En ininterrumpida expansión, la ciudad había adquirido un diseño urbano que ponía en valor plazas, construcciones simbólicas del poder dominante y viviendas de noble presencia, adaptadas a las exigencias del clima tropical. Los patios, ventanales y vidrieras de color destinadas a tamizar la luz solar les confirieron marca de originalidad. Otrora edificadas como medida de protección, las murallas se convirtieron en prisiones. Había empezado la marcha hacia el oeste. El Cerro acogió casas señoriales. Para los terrenos silvestres del Vedado se elaboró una de las concepciones integrales de desarrollo urbano más avanzadas de la época. Abierto a las brisas del mar, sus verdes parques y parterres contribuían a refrescar el ambiente. Dos hermosas avenidas, G y Paseo, adosadas a la suave colina, ofrecían el disfrute de la visualidad a un espléndido panorama.

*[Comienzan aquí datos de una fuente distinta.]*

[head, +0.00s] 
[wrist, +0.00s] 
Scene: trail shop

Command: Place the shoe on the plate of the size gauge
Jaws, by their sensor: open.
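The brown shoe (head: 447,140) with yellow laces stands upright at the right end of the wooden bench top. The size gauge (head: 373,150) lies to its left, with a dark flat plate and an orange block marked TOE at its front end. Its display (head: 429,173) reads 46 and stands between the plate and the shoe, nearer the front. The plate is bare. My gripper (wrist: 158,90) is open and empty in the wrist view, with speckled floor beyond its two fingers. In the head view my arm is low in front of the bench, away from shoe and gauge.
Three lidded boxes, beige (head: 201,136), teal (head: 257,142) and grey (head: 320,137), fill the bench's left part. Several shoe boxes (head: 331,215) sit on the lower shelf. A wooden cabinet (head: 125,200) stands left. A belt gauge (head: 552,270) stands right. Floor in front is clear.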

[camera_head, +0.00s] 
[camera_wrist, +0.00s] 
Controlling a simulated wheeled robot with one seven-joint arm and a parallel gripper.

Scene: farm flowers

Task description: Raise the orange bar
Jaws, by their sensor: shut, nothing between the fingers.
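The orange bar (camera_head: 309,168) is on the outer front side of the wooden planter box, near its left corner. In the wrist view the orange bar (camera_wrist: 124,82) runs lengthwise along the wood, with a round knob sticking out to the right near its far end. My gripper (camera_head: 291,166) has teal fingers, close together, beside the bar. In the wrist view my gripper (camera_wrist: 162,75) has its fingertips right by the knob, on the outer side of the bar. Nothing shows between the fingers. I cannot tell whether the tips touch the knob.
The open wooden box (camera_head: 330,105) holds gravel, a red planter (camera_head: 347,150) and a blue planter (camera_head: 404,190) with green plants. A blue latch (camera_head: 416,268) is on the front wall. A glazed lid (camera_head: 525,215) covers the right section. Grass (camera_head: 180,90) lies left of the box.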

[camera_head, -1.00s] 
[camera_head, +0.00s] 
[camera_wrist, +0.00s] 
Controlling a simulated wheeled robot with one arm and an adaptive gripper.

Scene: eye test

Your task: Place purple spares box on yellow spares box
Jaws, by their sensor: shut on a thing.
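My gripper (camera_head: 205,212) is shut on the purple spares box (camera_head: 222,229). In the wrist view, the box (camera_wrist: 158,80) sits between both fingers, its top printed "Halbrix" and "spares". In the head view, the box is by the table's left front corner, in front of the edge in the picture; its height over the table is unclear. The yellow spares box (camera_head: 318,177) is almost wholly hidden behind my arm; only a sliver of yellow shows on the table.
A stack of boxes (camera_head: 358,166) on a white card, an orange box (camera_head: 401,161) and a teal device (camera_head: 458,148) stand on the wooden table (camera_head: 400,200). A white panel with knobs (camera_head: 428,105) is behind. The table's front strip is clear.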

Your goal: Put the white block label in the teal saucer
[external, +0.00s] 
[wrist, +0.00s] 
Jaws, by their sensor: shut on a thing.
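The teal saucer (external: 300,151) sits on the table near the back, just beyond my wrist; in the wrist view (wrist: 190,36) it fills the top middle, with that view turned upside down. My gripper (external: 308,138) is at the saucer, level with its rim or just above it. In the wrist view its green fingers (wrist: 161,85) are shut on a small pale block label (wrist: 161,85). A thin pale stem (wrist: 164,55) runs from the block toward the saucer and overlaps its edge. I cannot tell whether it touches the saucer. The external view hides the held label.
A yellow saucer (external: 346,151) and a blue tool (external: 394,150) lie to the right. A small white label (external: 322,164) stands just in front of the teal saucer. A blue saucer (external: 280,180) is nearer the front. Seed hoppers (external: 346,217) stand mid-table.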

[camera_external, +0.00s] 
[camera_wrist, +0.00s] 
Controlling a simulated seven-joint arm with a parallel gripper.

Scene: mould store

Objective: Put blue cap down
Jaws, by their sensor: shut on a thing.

La Habana se acerca a su medio milenio. Prosistas, poetas, músicos, pintores, viajeros venidos de otras latitudes han construido su mitología y han destacado su singularidad. Su presencia se manifiesta extensamente en la obra de Alejo Carpentier. Aparece en El siglo de las luces. Algunos de sus rasgos pueden identificarse en El recurso del método. Asoma en Concierto Barroco y ocupa buena parte de La consagración de la primavera. La encontramos en numerosas crónicas periodísticas del narrador cubano, quien la definió como «ciudad de las columnas» en uno de sus ensayos clásicos.
El escritor observó detalles de su arquitectura, el contrapunteo de luz y sombra en sus calles más antiguas y la amable protección que brinda a los paseantes la secuencia de portales que recorren el Prado y amplias zonas de La Habana del Centro, tan cercana a la obra de Fina García Marruz. Descubrió en la audaz y afortunada mezcla de estilos una libérrima y herética manera de apropiarse, transformadoramente, de los modelos llegados del otro lado del Atlántico, característica compartida con otras urbes del nuevo mundo.
El paso del tiempo, el crecimiento demográfico, el efecto de intervenciones improvisadas y el deterioro del fondo habitacional han dejado profundas cicatrices. La restauración de la zona más antigua revela, tanto a los nativos como a los visitantes que acuden en virtud de la apertura turística, los valores culturales y económicos de un legado monumental que en otras partes del continente fue arrasado por una falsa noción de modernidad y por una especulación financiera carente de las debidas regulaciones.
Al cabo de pocos siglos, nuestra Habana muestra los signos de una edad avanzada. Reclama inversiones que sobrepasan nuestra disponibilidad de recursos. Conserva, sin embargo, la riqueza intrínseca en un muestrario que recorre la historia de la arquitectura, desde nuestro austero barroco, su peculiar eclecticismo, sus muestras art déco, su contribución renovadora en los 50 de la pasada centuria, hasta llegar a significativos conjuntos edificados durante la Revolución. Preserva, además, su dimensión humana.
El desafío es enorme. Apremia definir conceptos para establecer las vías y las prioridades del hacer. Sin desdeñar la importancia de los monumentos paradigmáticos, la perspectiva de análisis debe situarse en términos de urbanismo, sustentado en un acercamiento interdisciplinario, integrador de diversidad de factores que intervienen en la vida de la ciudad.
Hay que restaurar redes: las invisibles, por subterráneas; las de comunicación, para vincular vivienda y centro de trabajo; las comerciales, las áreas verdes y los espacios de asueto, teniendo en cuenta también el peso de una población envejecida.
Se impone fortalecer y divulgar el marco legal regulador, garantía de preservación de los valores identitarios y base para la concertación de esfuerzos múltiples por parte del Gobierno, de los propietarios y de los municipios, decisivos en una ciudad extensa y de extrema densidad demográfica.
El medio milenio se nos viene encima. Es el momento propicio para abrir el horizonte hacia un punto de partida, para unir voluntades, para analizar los problemas que nos abruman, las oportunidades latentes para la salvaguarda de un legado valiosísimo y ofrecer a los habaneros un entorno acogedor, hecho a la medida del buen vivir.